§ GIVEN DATA
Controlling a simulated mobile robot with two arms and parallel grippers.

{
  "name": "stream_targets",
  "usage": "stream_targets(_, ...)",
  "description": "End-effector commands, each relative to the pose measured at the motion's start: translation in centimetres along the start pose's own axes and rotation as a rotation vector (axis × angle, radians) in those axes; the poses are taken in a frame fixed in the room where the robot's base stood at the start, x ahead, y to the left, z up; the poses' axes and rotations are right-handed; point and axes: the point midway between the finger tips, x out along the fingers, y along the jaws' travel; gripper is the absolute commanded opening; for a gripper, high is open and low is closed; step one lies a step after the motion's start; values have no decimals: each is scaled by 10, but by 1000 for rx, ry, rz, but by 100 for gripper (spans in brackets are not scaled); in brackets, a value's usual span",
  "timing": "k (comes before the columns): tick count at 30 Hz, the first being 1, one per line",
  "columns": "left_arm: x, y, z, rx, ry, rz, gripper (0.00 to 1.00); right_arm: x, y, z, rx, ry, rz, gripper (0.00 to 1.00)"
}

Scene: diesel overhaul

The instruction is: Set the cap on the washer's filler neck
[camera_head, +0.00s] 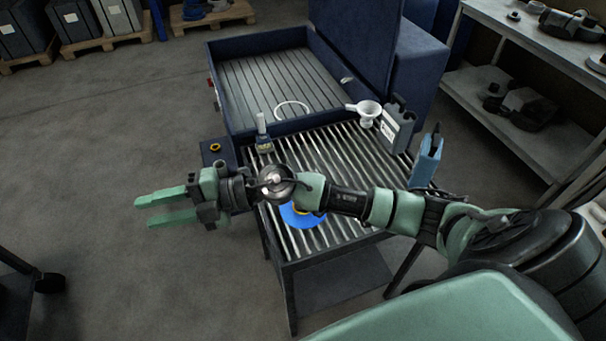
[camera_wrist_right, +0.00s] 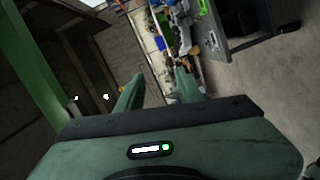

§ PROBLEM REQUIREMENTS
The lines to write out run from the one containing "(0.00 to 1.00);" through the final line of the material above, both included; write them out exactly, with no pictures.

§ TASK RESULT
  "columns": "left_arm: x, y, z, rx, ry, rz, gripper (0.00 to 1.00); right_arm: x, y, z, rx, ry, rz, gripper (0.00 to 1.00)"
}

Scene: diesel overhaul

The instruction is: Set the cap on the washer's filler neck
[camera_head, +0.00s] 
[camera_wrist_right, +0.00s] 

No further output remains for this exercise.